Goal - Read the data and repeat all of it exactly.

:: Items ::

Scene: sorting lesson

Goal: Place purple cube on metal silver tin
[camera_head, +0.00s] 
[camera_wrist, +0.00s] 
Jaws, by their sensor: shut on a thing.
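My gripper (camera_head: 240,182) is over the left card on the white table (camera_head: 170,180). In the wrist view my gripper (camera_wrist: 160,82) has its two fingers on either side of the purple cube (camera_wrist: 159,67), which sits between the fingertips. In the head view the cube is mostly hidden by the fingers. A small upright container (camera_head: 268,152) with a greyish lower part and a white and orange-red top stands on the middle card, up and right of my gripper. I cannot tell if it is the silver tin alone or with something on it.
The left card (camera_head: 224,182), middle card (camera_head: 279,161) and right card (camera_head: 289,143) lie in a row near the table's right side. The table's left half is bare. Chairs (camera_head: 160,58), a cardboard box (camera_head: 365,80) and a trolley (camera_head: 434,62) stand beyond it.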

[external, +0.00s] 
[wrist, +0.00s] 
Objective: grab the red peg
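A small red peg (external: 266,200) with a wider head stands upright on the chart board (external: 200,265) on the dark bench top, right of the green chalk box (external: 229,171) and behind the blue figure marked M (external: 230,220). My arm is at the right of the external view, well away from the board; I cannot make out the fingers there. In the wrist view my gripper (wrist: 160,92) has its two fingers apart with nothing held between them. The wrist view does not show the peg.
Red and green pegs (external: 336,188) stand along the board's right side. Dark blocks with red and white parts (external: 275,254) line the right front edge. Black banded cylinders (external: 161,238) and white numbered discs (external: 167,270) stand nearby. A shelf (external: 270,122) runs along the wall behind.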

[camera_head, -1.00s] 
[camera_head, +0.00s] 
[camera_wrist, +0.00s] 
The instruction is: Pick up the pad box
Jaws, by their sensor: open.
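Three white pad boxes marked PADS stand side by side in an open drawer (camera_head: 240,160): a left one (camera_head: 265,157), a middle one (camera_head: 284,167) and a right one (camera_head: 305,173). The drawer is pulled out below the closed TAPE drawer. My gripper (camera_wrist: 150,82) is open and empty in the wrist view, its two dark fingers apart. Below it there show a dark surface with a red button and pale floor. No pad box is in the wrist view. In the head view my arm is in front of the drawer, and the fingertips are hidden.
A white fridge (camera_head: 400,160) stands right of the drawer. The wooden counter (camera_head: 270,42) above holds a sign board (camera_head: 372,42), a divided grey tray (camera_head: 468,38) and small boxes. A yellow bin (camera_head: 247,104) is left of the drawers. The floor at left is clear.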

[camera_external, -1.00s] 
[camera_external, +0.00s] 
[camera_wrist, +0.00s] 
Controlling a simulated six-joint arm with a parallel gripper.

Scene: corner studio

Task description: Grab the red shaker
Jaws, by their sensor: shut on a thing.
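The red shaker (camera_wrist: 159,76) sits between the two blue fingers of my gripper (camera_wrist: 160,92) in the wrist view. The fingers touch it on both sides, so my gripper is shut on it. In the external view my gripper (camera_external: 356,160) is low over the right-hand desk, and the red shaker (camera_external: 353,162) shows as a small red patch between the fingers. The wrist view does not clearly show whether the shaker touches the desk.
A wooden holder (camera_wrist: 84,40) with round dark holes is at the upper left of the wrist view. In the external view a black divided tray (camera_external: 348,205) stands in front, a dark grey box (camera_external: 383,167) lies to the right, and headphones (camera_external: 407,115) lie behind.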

:::

Reply to the exercise -
Scene: sorting lesson

Goal: Place purple cube on metal silver tin
[camera_head, +0.00s] 
[camera_wrist, +0.00s] 
Jaws, by their sensor: shut on a thing.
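My gripper (camera_head: 240,182) is over the left card on the white table (camera_head: 170,180). In the wrist view my gripper (camera_wrist: 160,82) has its two fingers on either side of the purple cube (camera_wrist: 159,67), which sits between the fingertips. In the head view the cube is mostly hidden by the fingers. A small upright container (camera_head: 268,152) with a greyish lower part and a white and orange-red top stands on the middle card, up and right of my gripper. I cannot tell if it is the silver tin alone or with something on it.
The left card (camera_head: 224,182), middle card (camera_head: 279,161) and right card (camera_head: 289,143) lie in a row near the table's right side. The table's left half is bare. Chairs (camera_head: 160,58), a cardboard box (camera_head: 365,80) and a trolley (camera_head: 434,62) stand beyond it.

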[external, +0.00s] 
[wrist, +0.00s] 
Objective: grab the red peg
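A small red peg (external: 266,200) with a wider head stands upright on the chart board (external: 200,265) on the dark bench top, right of the green chalk box (external: 229,171) and behind the blue figure marked M (external: 230,220). My arm is at the right of the external view, well away from the board; I cannot make out the fingers there. In the wrist view my gripper (wrist: 160,92) has its two fingers apart with nothing held between them. The wrist view does not show the peg.
Red and green pegs (external: 336,188) stand along the board's right side. Dark blocks with red and white parts (external: 275,254) line the right front edge. Black banded cylinders (external: 161,238) and white numbered discs (external: 167,270) stand nearby. A shelf (external: 270,122) runs along the wall behind.

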[camera_head, -1.00s] 
[camera_head, +0.00s] 
[camera_wrist, +0.00s] 
The instruction is: Pick up the pad box
Jaws, by their sensor: open.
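Three white pad boxes marked PADS stand side by side in an open drawer (camera_head: 240,160): a left one (camera_head: 265,157), a middle one (camera_head: 284,167) and a right one (camera_head: 305,173). The drawer is pulled out below the closed TAPE drawer. My gripper (camera_wrist: 150,82) is open and empty in the wrist view, its two dark fingers apart. Below it there show a dark surface with a red button and pale floor. No pad box is in the wrist view. In the head view my arm is in front of the drawer, and the fingertips are hidden.
A white fridge (camera_head: 400,160) stands right of the drawer. The wooden counter (camera_head: 270,42) above holds a sign board (camera_head: 372,42), a divided grey tray (camera_head: 468,38) and small boxes. A yellow bin (camera_head: 247,104) is left of the drawers. The floor at left is clear.

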[camera_external, -1.00s] 
[camera_external, +0.00s] 
[camera_wrist, +0.00s] 
Controlling a simulated six-joint arm with a parallel gripper.

Scene: corner studio

Task description: Grab the red shaker
Jaws, by their sensor: shut on a thing.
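The red shaker (camera_wrist: 159,76) sits between the two blue fingers of my gripper (camera_wrist: 160,92) in the wrist view. The fingers touch it on both sides, so my gripper is shut on it. In the external view my gripper (camera_external: 356,160) is low over the right-hand desk, and the red shaker (camera_external: 353,162) shows as a small red patch between the fingers. The wrist view does not clearly show whether the shaker touches the desk.
A wooden holder (camera_wrist: 84,40) with round dark holes is at the upper left of the wrist view. In the external view a black divided tray (camera_external: 348,205) stands in front, a dark grey box (camera_external: 383,167) lies to the right, and headphones (camera_external: 407,115) lie behind.

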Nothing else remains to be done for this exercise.